- [WORK REQUIRED]: Count the lines below that contain the word "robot" and give only that number.

- [DATA PROVIDED]:
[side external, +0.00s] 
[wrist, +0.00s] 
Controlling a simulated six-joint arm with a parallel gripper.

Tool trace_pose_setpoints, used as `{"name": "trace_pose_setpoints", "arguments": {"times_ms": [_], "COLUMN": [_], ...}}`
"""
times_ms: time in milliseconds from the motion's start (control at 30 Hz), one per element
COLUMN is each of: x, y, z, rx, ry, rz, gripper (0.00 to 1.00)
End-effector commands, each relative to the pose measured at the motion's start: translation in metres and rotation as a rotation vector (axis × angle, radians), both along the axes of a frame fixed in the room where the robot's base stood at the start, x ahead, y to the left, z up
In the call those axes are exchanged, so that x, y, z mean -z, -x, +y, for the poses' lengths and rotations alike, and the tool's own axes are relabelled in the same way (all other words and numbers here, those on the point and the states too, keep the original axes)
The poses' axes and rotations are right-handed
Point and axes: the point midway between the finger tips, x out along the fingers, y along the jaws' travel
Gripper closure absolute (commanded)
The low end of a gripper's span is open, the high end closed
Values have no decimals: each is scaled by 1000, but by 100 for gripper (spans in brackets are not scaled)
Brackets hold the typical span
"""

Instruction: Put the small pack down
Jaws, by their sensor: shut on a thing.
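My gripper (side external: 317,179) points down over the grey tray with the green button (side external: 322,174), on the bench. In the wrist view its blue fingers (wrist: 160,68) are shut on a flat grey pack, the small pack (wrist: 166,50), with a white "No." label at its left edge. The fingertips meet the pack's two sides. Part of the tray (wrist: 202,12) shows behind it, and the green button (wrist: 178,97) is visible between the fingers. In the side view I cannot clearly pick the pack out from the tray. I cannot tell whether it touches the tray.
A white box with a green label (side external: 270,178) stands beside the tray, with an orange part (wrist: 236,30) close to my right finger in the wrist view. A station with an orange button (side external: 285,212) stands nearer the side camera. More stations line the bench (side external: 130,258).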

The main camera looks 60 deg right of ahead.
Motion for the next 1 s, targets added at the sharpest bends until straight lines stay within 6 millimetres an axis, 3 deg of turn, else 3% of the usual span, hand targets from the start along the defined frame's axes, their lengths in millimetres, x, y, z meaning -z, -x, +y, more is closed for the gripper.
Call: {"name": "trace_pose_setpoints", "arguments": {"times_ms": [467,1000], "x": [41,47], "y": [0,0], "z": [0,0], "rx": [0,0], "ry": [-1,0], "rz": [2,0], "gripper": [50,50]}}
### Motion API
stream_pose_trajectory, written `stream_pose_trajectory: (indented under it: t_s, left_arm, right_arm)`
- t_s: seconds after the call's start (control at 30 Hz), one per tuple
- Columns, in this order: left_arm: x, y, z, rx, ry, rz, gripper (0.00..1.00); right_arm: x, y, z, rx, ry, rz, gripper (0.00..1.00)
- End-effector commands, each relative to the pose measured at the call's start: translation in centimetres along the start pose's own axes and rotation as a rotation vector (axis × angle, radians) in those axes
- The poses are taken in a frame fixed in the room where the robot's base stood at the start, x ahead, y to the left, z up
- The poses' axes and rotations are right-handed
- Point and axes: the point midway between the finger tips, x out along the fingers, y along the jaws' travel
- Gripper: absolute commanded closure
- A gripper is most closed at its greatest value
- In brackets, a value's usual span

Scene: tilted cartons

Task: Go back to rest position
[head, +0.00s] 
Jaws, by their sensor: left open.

- [PROBLEM SOLUTION]: 2